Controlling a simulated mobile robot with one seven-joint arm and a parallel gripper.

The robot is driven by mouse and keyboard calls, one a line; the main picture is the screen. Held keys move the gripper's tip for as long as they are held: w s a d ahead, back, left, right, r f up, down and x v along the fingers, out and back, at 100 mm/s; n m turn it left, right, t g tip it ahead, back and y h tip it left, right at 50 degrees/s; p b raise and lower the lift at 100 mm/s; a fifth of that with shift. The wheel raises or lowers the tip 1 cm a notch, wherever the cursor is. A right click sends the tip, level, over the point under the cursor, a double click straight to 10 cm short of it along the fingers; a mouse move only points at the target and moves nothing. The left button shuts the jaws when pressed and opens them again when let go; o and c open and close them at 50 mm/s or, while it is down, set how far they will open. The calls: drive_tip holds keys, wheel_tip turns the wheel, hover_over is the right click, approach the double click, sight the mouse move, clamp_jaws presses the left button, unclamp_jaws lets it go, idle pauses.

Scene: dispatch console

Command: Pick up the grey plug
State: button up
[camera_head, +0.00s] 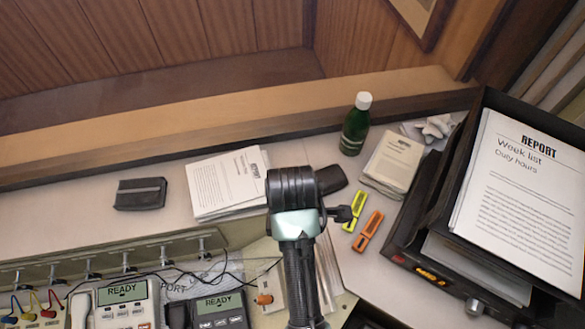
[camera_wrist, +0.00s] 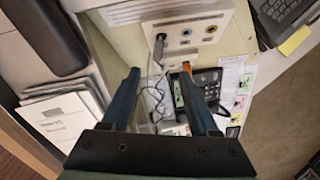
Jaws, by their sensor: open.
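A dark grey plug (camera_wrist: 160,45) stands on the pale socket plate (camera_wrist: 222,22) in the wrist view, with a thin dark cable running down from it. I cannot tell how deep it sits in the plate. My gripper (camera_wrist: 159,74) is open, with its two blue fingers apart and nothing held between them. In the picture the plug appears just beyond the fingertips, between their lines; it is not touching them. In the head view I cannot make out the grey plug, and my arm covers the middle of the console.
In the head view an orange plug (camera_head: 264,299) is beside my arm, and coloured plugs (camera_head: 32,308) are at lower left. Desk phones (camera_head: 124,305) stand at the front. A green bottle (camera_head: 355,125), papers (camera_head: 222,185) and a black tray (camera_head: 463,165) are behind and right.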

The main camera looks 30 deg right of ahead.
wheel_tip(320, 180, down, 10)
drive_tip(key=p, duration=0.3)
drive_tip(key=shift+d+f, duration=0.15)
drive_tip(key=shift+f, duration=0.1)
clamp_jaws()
------------------------------------
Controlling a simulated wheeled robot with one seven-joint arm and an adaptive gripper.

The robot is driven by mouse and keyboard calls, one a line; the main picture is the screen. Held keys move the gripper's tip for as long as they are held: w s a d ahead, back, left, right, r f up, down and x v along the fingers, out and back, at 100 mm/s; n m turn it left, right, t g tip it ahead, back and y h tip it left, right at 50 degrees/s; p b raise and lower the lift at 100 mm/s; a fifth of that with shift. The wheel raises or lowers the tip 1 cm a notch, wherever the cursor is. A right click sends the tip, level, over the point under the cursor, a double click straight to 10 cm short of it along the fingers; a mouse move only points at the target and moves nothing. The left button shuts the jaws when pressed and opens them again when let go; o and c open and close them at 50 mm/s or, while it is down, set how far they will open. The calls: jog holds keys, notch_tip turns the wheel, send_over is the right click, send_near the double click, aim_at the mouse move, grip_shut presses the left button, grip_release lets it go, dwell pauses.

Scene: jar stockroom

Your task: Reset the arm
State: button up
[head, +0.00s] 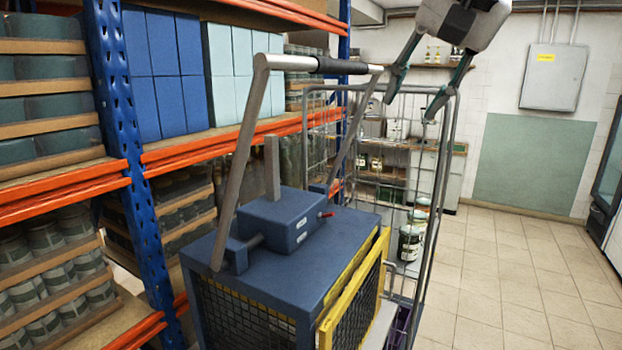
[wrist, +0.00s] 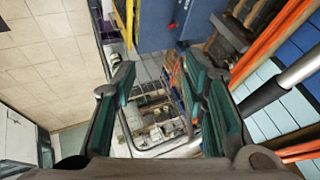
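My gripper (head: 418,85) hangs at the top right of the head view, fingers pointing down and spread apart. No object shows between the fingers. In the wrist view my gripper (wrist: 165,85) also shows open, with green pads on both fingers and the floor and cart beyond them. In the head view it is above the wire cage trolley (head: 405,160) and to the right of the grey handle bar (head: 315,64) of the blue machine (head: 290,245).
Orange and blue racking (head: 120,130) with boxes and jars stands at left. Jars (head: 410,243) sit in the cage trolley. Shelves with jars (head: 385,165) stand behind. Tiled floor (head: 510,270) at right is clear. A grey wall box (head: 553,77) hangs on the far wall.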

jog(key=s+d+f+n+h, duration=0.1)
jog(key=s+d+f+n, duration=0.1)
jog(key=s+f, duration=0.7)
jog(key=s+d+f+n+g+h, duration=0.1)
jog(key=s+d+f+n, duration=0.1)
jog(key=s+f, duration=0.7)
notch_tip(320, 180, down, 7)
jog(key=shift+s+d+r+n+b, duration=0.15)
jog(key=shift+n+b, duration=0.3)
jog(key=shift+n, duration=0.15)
------------------------------------
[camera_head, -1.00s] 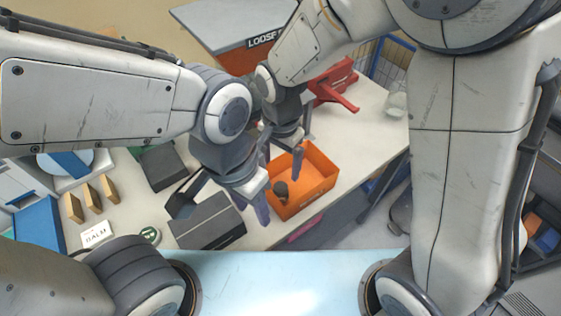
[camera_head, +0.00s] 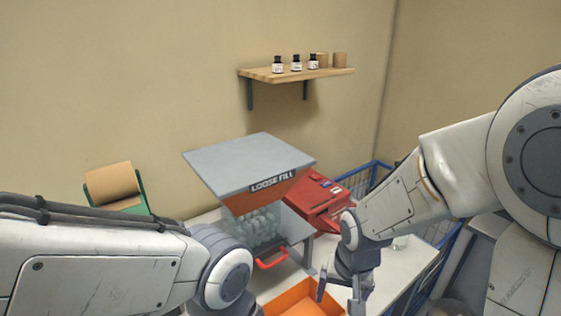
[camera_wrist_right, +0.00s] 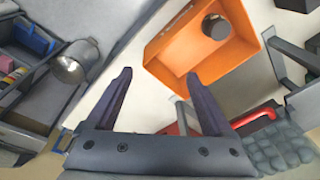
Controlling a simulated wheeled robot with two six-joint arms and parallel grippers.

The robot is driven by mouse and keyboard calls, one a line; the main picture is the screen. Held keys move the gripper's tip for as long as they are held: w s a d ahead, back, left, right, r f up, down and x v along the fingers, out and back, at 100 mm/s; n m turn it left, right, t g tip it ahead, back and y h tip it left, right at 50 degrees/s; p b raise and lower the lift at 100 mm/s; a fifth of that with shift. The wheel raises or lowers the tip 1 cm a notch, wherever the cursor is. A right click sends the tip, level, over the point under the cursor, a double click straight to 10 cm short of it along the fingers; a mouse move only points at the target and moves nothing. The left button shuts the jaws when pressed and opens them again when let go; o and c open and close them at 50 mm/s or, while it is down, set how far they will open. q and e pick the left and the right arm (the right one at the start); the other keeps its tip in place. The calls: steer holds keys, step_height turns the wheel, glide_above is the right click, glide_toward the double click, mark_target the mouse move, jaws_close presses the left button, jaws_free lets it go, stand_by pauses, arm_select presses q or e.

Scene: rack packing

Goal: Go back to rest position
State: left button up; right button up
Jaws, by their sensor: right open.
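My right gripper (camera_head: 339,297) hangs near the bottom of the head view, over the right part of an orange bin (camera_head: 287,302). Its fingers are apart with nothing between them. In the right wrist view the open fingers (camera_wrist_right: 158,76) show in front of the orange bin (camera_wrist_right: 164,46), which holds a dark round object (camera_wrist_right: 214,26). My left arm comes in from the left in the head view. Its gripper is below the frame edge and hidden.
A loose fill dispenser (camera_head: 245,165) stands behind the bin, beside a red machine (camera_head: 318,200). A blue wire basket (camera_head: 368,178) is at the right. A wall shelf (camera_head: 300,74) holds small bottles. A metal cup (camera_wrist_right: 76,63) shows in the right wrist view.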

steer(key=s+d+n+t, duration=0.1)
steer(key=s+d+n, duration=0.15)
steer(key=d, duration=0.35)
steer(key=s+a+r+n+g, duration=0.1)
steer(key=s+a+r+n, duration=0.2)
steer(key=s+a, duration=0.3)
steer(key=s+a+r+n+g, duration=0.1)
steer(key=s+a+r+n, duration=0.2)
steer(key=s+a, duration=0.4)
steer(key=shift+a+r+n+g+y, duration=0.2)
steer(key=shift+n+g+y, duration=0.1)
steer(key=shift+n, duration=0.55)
------------------------------------
Stated task:
Scan the records above for the string "wheeled", then select every line that holds it.

Right answer:
Controlling a simulated wheeled robot with one seven-joint arm and an adaptive gripper.
Controlling a simulated wheeled robot with two six-joint arms and parallel grippers.

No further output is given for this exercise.